Exercise objective
Check each line of the material. Copy those containing "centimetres".

Information shown
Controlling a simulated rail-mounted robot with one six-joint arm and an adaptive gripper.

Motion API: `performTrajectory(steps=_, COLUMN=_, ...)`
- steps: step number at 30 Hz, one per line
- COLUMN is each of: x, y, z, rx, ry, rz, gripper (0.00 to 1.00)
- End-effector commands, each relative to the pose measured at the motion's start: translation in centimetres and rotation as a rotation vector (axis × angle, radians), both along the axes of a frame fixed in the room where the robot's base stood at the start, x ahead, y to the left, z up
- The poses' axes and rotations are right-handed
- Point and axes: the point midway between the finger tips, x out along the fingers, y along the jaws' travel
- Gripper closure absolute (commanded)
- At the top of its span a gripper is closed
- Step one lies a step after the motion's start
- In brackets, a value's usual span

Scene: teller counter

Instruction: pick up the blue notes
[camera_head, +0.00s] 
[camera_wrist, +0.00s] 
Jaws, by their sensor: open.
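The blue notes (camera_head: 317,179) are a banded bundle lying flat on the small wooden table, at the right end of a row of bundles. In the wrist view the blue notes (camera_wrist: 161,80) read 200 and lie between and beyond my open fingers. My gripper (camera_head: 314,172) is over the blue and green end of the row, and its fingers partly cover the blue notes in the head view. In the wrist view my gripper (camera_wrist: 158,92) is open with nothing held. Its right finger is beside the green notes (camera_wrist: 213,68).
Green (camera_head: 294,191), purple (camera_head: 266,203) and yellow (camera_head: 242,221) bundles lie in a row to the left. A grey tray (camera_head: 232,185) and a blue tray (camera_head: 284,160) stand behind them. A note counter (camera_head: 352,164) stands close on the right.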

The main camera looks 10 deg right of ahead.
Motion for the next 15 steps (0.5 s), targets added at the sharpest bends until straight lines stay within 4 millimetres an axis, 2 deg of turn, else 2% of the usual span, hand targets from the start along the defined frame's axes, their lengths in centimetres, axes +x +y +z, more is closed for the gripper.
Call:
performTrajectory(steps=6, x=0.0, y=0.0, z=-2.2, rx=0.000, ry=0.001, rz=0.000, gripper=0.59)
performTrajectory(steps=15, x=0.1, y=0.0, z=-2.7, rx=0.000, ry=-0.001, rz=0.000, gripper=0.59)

Solution for this exercise
- End-effector commands, each relative to the pose measured at the motion's start: translation in centimetres and rotation as a rotation vector (axis × angle, radians), both along the axes of a frame fixed in the room where the robot's base stood at the start, x ahead, y to the left, z up
Motion for the next 15 steps (0.5 s), targets added at the sharpest bends until straight lines stay within 4 millimetres an axis, 2 deg of turn, else 2% of the usual span, hand targets from the start along the defined frame's axes, their lengths in centimetres, axes +x +y +z, more is closed for the gripper.

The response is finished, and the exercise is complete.